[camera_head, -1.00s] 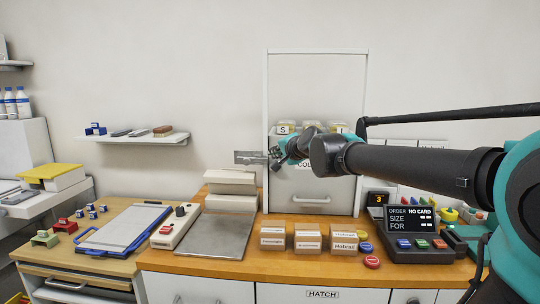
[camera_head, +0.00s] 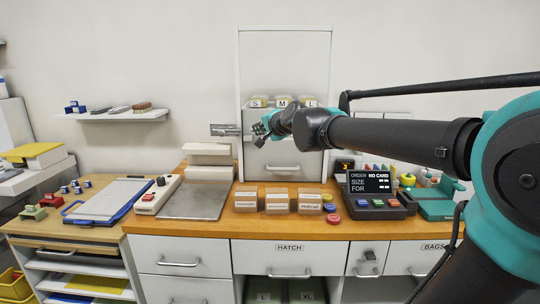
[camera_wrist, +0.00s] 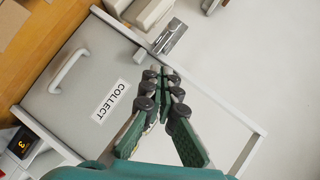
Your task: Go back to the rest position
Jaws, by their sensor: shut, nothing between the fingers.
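My gripper (camera_head: 261,134) is raised in front of the grey collect cabinet (camera_head: 284,166), above the wooden counter. In the wrist view my gripper (camera_wrist: 168,76) has its fingertips together with nothing between them. The cabinet front (camera_wrist: 72,108) with its "COLLECT" label lies behind the fingers in that view. In the head view my arm hides part of the cabinet's upper front and its label.
Bins marked S, M and L (camera_head: 284,101) sit on top of the cabinet. Small labelled boxes (camera_head: 277,200), an order terminal (camera_head: 372,190) and a metal plate (camera_head: 196,200) stand on the counter (camera_head: 300,228). A wall shelf (camera_head: 122,116) is at left.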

Written request:
Reproduce every line above as written, skipping pictures.

Exercise result:
[camera_head, -1.00s] 
[camera_head, +0.00s] 
[camera_wrist, +0.00s] 
Your task: Go back to the rest position
Jaws, by their sensor: shut, nothing between the fingers.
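My gripper (camera_head: 261,134) is raised in front of the grey collect cabinet (camera_head: 284,166), above the wooden counter. In the wrist view my gripper (camera_wrist: 168,76) has its fingertips together with nothing between them. The cabinet front (camera_wrist: 72,108) with its "COLLECT" label lies behind the fingers in that view. In the head view my arm hides part of the cabinet's upper front and its label.
Bins marked S, M and L (camera_head: 284,101) sit on top of the cabinet. Small labelled boxes (camera_head: 277,200), an order terminal (camera_head: 372,190) and a metal plate (camera_head: 196,200) stand on the counter (camera_head: 300,228). A wall shelf (camera_head: 122,116) is at left.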

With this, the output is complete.